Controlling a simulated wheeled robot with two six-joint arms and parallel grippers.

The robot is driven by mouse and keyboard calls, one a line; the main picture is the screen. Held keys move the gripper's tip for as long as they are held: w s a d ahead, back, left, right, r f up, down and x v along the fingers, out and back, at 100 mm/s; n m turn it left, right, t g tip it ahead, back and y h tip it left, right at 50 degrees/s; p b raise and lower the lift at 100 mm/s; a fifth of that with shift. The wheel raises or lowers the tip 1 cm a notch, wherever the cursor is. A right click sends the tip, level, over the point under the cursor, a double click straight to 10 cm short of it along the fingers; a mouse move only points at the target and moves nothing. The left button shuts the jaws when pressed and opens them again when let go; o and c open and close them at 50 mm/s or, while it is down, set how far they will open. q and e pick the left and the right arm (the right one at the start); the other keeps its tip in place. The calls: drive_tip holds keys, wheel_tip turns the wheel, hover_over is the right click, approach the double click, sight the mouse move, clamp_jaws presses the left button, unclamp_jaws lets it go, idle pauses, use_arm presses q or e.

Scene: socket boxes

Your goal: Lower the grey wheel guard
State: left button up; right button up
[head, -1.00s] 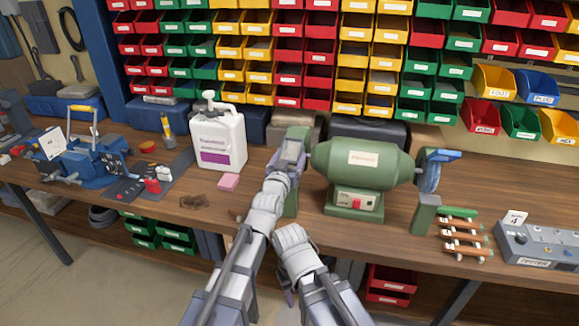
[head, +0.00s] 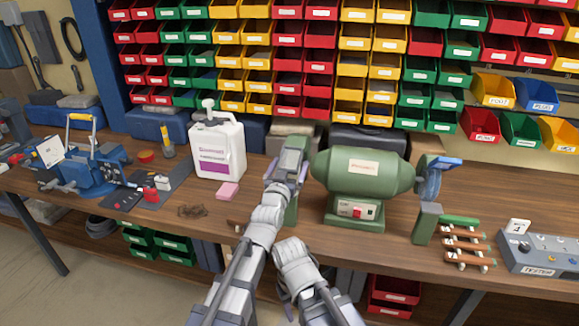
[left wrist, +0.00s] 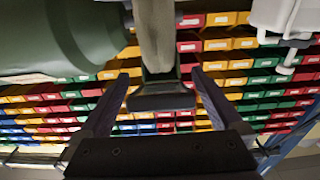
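The green bench grinder (head: 365,172) stands on the wooden bench. My left gripper (head: 287,166) is at its left end, in front of the green left wheel housing (head: 294,143). In the left wrist view, a dark grey plate, which looks like the grey wheel guard (left wrist: 162,100), sits between the fingers of my left gripper (left wrist: 163,80). The fingers stand apart with gaps on both sides of it. In the head view the gripper largely hides this guard.
A white jug (head: 218,150) and a pink block (head: 228,190) stand left of the grinder. A blue vise (head: 95,170) is farther left. Wood-handled pieces (head: 465,245) and a grey tester box (head: 545,248) are at right. Bins (head: 305,62) fill the back wall.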

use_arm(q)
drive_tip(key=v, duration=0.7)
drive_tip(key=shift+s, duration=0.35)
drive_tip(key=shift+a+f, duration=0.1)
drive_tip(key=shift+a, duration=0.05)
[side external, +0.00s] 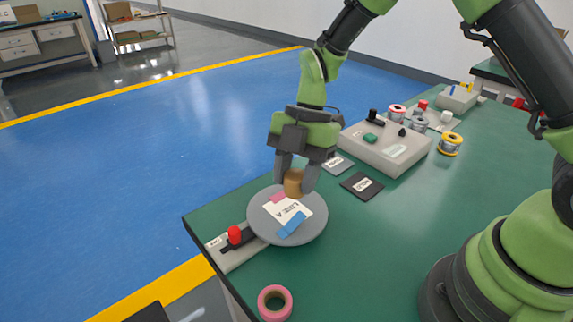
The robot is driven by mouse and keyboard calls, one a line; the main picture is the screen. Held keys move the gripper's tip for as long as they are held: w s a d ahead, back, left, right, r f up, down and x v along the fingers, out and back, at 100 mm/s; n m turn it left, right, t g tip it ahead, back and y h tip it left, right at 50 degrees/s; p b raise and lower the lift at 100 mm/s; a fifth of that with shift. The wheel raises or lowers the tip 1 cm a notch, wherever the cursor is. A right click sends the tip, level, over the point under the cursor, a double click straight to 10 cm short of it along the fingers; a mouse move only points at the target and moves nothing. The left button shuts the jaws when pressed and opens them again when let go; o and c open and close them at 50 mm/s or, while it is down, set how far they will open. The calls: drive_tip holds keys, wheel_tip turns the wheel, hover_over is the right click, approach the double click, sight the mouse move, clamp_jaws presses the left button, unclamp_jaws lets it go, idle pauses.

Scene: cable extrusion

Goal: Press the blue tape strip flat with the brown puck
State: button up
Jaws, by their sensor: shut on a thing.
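The blue tape strip (291,225) lies at the lower right of a white labelled card on a round grey disc (261,226). A pink strip (278,197) is at the card's upper edge. My gripper (295,187) is shut on the brown puck (293,183) and holds it over the far edge of the disc, behind the blue strip and apart from it. I cannot tell whether the puck touches the disc.
A roll of pink tape (275,302) lies at the table's front edge. A red-topped device (235,235) is left of the disc. A black card (362,185) and a grey box (386,150) with small items are behind to the right. The green table right of the disc is clear.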

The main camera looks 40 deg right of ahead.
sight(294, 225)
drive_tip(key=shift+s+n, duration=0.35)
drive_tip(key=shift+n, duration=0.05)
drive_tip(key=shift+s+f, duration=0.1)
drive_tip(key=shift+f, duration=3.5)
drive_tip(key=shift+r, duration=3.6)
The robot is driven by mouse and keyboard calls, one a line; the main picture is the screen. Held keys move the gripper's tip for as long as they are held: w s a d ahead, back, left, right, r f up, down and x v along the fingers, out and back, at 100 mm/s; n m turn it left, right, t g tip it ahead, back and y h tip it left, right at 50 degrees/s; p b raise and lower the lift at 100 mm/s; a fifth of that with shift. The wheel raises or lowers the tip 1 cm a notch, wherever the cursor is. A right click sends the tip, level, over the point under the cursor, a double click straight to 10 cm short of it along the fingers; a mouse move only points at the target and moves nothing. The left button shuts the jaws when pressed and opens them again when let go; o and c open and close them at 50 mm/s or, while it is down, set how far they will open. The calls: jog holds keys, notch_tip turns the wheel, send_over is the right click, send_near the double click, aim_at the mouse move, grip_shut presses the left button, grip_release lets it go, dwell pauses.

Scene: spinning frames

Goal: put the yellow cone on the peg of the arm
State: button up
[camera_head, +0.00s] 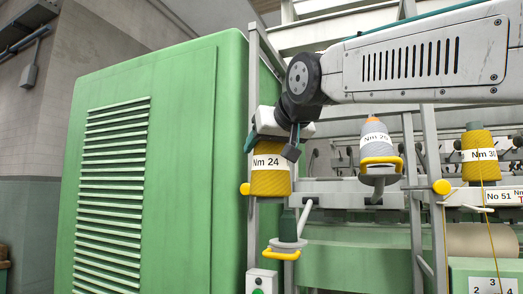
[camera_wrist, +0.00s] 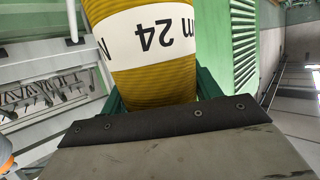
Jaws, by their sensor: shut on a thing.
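The yellow cone (camera_head: 270,181) with a white "Nm 24" band is held by my gripper (camera_head: 287,143), which is shut on it near its top. In the wrist view, the cone (camera_wrist: 155,75) fills the upper middle, between green finger parts beside the dark gripper edge. A gap shows between the cone's bottom and this piece. The fingertips are partly hidden.
A large green cabinet (camera_head: 150,160) stands at the left, close to the cone. A grey cone (camera_head: 376,142) marked Nm 25 and another yellow cone (camera_head: 478,155) stand to the right. A metal post (camera_head: 253,120) rises behind my gripper, and a pale slanted rod (camera_head: 305,217) sits near the peg.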

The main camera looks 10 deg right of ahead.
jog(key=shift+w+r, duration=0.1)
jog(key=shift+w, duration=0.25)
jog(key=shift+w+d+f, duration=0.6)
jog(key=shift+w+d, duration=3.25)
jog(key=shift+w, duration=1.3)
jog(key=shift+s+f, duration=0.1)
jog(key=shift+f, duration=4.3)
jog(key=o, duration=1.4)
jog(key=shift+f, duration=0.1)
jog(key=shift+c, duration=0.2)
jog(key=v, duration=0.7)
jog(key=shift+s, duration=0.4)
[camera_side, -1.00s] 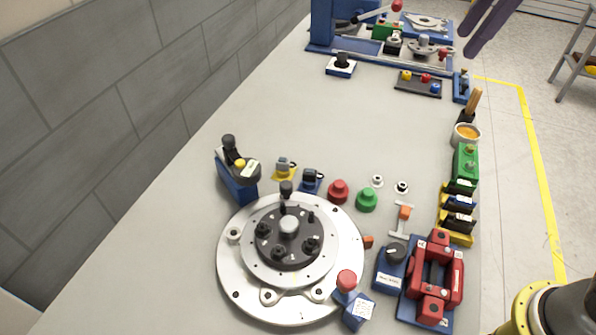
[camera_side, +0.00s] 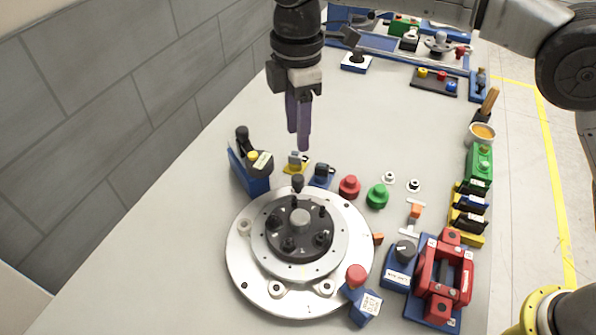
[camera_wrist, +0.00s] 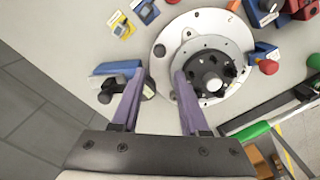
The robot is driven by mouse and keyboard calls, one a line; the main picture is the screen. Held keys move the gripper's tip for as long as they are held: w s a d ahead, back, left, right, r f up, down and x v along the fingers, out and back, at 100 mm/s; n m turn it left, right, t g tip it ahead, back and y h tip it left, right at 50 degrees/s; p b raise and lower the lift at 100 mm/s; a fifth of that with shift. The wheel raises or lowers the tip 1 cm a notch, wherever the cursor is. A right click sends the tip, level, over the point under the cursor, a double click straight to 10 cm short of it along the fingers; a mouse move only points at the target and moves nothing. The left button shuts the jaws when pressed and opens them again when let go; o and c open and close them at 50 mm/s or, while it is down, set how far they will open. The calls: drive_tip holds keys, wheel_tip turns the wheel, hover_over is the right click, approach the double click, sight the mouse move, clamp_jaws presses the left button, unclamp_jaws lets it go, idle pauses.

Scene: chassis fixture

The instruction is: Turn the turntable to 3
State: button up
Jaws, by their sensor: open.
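The turntable is a round silver disc (camera_side: 245,268) with a black hub and several black knobs around a silver centre. One upright black knob (camera_side: 298,182) stands at its back edge in the side view. My gripper (camera_side: 301,140) points down above the table just behind the turntable, fingers apart and empty. In the wrist view my gripper (camera_wrist: 155,85) has its purple fingers spread. I cannot read any turntable numbers.
A blue block with a black lever (camera_side: 252,172) stands left behind the turntable. Small yellow (camera_side: 296,163) and blue switches sit behind it, with red (camera_side: 349,187) and green buttons to the right. A red clamp fixture (camera_side: 443,272) stands at the right.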

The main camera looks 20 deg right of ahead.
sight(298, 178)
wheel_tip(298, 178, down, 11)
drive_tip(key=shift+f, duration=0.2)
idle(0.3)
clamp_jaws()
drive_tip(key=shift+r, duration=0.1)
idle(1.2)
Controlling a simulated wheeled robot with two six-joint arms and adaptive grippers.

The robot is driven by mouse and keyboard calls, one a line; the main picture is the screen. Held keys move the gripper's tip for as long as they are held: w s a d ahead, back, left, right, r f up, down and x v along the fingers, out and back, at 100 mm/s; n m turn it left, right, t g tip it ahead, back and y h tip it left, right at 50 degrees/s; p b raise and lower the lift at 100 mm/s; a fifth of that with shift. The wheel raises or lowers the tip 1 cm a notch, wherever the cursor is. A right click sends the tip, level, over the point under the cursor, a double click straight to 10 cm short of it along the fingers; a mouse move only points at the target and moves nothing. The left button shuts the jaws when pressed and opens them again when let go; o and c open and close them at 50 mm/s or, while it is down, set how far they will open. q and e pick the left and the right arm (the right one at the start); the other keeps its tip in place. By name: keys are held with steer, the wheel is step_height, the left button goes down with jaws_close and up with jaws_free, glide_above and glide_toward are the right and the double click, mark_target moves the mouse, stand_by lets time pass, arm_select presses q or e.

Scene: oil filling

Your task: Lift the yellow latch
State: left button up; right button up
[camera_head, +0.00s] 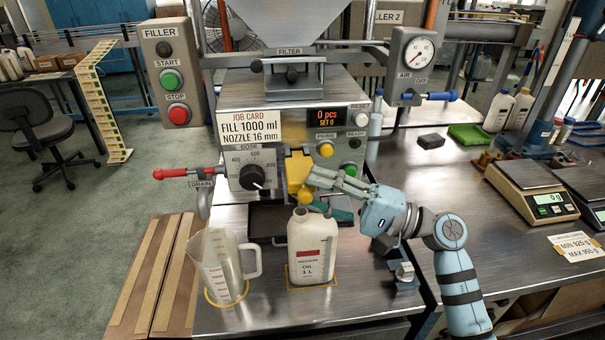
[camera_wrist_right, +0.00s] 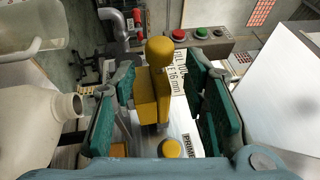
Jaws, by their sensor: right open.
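The yellow latch (camera_head: 298,168) is on the front of the filler, above the dark drip tray, with a round yellow knob at its lower end. My right gripper (camera_head: 314,192) reaches in from the right, its fingers at the latch. In the right wrist view, the latch (camera_wrist_right: 150,98) and its knob stand between the two green finger pads of my gripper (camera_wrist_right: 160,78). The gripper is open, with gaps visible beside the latch. My left gripper is not in view.
A white oil bottle (camera_head: 312,250) stands open just below my right gripper. A clear measuring jug (camera_head: 218,268) is left of it. The yellow prime button (camera_head: 325,148) sits right of the latch. The red-handled drain lever (camera_head: 185,173) is to the left; scales (camera_head: 538,205) are far right.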

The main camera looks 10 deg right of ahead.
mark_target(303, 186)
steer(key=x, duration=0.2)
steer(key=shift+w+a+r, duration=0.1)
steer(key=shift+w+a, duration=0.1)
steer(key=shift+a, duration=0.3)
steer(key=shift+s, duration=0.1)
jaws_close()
--------------------------------------------------
_What you need to do_
Word for word, give again the lines from the first entry to the line with "[side external, +0.00s]", inclusive. Exclude the pictures.

_Completed task_
Controlling a simulated wheeled robot with two six-joint arms and parallel grippers.

The robot is driven by mouse and keyboard calls, one a line; the main picture is the screen. Held keys move the gripper's tip for as long as they are held: w s a d ahead, back, left, right, r f up, down and x v along the fingers, out and back, at 100 mm/s; n m turn it left, right, t g tip it ahead, back and y h tip it left, right at 50 degrees/s; p b raise and lower the lift at 100 mm/s; a fifth of that with shift. The wheel raises or lowers the tip 1 cm a notch, wherever the cursor is. A right click sends the tip, level, over the point under the cursor, a double click straight to 10 cm short of it along the fingers; a mouse move only points at the target and moves nothing. The left button shuts the jaws when pressed and opens them again when let go; o and c open and close them at 50 mm/s or, while it is down, set how far they will open. q and e pick the left and the right arm (the right one at the start); the other keeps its tip in place. The calls: drive_tip holds keys, wheel_tip turns the wheel, hover_over is the right click, approach the double click, sight the mouse move, clamp_jaws presses the left button, unclamp_jaws lets it go, idle pauses, use_arm presses q or e.

Scene: socket boxes

Your goal: Lower the grey wheel guard
State: left button up; right button up
[head, -1.00s] 
[head, +0.00s] 
[left wrist, +0.00s] 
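The green bench grinder (head: 365,172) stands on the wooden bench. My left gripper (head: 287,166) is at its left end, in front of the green left wheel housing (head: 294,143). In the left wrist view, a dark grey plate, which looks like the grey wheel guard (left wrist: 162,100), sits between the fingers of my left gripper (left wrist: 163,80). The fingers stand apart with gaps on both sides of it. In the head view the gripper largely hides this guard.
A white jug (head: 218,150) and a pink block (head: 228,190) stand left of the grinder. A blue vise (head: 95,170) is farther left. Wood-handled pieces (head: 465,245) and a grey tester box (head: 545,248) are at right. Bins (head: 305,62) fill the back wall.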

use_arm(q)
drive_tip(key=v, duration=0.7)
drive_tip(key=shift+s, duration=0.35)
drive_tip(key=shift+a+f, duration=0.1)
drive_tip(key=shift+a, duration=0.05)
[side external, +0.00s] 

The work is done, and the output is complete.